We made a concerted effort to get up early on Monday and left the campground at Perito Moreno in Argentina by 8:30. The staff in the office were as surly as ever when Layne went in to pay our seven dollars for our fourth night in town. I was looking forward to crossing the border thirty miles to the west. Southern Argentina has been a disappointment with not terribly friendly people and astronomically high prices and the sense of a country stalled out economically. Sant Cruz province is one of the poorest in the country and it shows.
Despite the drawbacks we liked Perito Moreno and were glad we had stayed a bit and explored what it had to offer. I have high hopes that were one to return in a year Argentina might be getting properly back on its feet to offer some optimism to people who have been suffering a lot of cuts.
The US is entering a period of uncertainty that looks bizarre to me as the economy at home seemed to be doing well and if a period of austerity is to be inaugurated to give the US the same treatment as Argentina is getting I’ll be glad to not be there. I don’t think Americans are in the mood to be cut back economically but we shall see. I hope things will get better for everyone in the years ahead but I will miss the peace and quiet of the Biden years.
I was glad to be leaving behind the vast desert steppes, the sweeping winds and the communities in decrepitude. The hope is Chile’s Southern Highway will be as scenic as promised as it winds through the fjords and mountains ahead.
By ten o’clock we had joined the line at the back of the informal parking lot to exit Argentina. We parked, gathered our documents for us, GANNET2 and Rusty walked to the border post. The officials were cheerful and exchanged banter about working on a Monday morning and I made a play of being retired. I guess if you still have a job in Argentina you can still flash the lighthearted humor they are famous for and the exit was a pleasure.
A mile up the road we came to the change of asphalt, in this case on the Chilean side the surface wasn’t nearly as smooth as the Argentine… but it was even offer to me as the border wasn’t actually the nearby river Rio Chico, but simply a line in the dirt.
We crossed the bridge and there ahead we found the Chilean border post beyond the river.
You park somewhere in the line and walk to the building with your documents. You bring a passport each, the registration for the vehicle, driver license for the driver and Rusty’s 60 day permit from Chile’s agricultural authorities. And then you get in line.
The lines can be long but they seem to evaporate fast enough and in the end we didn’t about an hour leaving Argentina and entering Chile. The Chileans have an electronic customs declaration form where you use a QR code to download a declaration form. Yes we have bananas and a dog. No hiding Rusty, who does not leave the van while we do this stuff.

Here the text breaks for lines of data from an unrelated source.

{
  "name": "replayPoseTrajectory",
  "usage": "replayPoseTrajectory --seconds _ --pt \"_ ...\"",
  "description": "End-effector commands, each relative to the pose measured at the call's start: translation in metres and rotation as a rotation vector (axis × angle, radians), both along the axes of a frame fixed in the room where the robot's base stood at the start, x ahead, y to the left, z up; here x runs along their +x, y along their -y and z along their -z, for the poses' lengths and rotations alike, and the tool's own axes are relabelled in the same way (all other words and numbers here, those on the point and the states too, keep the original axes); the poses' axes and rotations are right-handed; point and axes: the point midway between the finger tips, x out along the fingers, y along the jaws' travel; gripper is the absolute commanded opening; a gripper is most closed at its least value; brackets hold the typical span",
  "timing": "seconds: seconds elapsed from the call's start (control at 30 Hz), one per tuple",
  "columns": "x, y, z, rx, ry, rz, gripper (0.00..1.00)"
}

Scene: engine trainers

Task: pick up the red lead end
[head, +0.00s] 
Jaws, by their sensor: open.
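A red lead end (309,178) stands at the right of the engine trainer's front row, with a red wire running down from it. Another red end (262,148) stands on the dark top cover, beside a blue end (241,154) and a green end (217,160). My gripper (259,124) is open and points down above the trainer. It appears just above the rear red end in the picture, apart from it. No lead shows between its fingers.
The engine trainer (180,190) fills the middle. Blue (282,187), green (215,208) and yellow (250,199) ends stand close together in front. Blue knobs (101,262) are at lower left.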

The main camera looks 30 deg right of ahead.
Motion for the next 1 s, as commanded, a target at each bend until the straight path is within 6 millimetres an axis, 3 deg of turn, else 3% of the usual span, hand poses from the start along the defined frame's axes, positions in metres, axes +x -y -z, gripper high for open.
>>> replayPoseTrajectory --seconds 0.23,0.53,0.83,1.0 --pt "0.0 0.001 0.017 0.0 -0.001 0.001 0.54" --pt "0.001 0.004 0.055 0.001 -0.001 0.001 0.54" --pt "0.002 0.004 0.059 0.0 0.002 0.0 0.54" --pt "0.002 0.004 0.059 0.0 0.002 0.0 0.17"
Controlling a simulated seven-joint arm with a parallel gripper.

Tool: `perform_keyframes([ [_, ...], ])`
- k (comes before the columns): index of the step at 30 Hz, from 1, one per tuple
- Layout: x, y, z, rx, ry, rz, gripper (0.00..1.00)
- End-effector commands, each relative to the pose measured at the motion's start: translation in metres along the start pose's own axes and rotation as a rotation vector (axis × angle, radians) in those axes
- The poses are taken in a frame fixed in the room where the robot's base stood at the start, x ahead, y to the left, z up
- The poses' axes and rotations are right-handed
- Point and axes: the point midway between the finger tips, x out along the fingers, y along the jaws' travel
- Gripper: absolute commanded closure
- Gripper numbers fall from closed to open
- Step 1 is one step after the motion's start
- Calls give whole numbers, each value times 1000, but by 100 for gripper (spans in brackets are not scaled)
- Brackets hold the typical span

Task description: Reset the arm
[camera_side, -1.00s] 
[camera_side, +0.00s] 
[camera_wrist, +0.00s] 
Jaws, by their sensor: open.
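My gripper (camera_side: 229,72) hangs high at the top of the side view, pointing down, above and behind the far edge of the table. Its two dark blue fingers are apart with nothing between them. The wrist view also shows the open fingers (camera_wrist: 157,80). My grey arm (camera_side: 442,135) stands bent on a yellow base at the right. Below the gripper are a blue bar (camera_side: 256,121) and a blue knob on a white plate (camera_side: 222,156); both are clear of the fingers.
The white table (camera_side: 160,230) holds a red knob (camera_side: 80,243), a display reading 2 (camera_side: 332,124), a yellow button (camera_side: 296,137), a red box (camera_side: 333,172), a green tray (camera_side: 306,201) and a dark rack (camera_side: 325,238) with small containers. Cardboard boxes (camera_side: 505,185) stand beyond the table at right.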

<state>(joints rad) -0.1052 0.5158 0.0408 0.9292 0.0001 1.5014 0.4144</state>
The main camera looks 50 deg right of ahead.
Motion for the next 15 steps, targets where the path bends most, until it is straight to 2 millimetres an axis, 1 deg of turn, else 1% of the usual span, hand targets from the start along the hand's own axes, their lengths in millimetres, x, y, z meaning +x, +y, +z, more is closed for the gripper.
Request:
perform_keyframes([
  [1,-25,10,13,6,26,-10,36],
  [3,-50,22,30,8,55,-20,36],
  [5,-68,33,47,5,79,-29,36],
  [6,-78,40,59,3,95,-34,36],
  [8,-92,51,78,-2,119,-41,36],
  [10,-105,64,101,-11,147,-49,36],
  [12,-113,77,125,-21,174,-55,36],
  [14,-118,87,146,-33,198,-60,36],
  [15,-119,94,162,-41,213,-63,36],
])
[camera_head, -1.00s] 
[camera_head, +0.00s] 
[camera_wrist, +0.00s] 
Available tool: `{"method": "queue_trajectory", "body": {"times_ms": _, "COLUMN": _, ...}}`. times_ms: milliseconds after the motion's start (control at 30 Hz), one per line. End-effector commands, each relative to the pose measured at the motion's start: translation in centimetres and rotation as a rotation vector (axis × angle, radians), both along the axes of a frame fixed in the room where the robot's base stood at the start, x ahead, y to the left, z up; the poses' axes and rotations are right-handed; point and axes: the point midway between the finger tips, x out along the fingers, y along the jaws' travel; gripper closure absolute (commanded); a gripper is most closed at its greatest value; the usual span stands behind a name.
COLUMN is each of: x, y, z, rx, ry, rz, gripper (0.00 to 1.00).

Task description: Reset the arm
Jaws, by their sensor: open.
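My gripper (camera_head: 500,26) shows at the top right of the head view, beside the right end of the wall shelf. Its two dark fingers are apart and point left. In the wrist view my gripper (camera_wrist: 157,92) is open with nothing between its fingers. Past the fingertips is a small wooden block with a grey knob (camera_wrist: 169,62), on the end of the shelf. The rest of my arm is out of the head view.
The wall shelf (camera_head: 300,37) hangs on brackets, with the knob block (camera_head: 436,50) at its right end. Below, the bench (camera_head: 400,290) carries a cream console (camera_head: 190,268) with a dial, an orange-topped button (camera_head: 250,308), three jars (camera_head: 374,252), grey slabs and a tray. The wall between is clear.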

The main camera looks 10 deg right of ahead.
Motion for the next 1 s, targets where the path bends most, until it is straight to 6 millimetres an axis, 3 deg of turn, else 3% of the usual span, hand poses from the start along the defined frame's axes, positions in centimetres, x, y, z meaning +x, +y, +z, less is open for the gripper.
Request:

We chat and joke our way through and we saw the payoff outside. This Dutch couple radiated irritation with us and the officials and the process. They ended up snorting their Gouota for inspection. Layne handed over our fruits and vegetables, showed them our fridge and our dog food ( why? No idea) and we left all smiles and waves.
The town of Child Chico was just ahead and now we had to get some fresh food.
The museum we planned to visit is closed Sunday and Monday so you are spared another history tour.
The town is pretty enough but not special.
We found fruit stand and it was fun to be back in Chile. The clerk was a bright spark and engaged us in conversation. It was noticed after Argentina and we enjoyed telling our story.
Layne cruised two local supermarkets but she didn’t enjoy it too much. She sort of got what she was looking for but we aren’t going to see any big towns for a while.
Lunch wasn’t great and we had no lake view as we had hoped but I stepped out into the ferry dock to get a picture. We had thought about crossing the lake but there is one ferry a day at some ridiculously early hour. It wasn’t worth waiting around for the next two and a half hour ride on Tuesday.
Check that splendid van out.
I had a local beer…
…and pork loin. It did the job but it wasn’t delicious. Layne’s cod was okay but not very flavorful.
We drove on. It was going to be a hell of a drive, 70 gravel miles west to the famed Carretera Austral -the southern highway. But getting to the gravel highway was pretty spectacular.
2 comments:
Oh I dunno, I like the history tours. :)
Sounds like you had a good day crossing the border, looking forward to seeing more of Chile!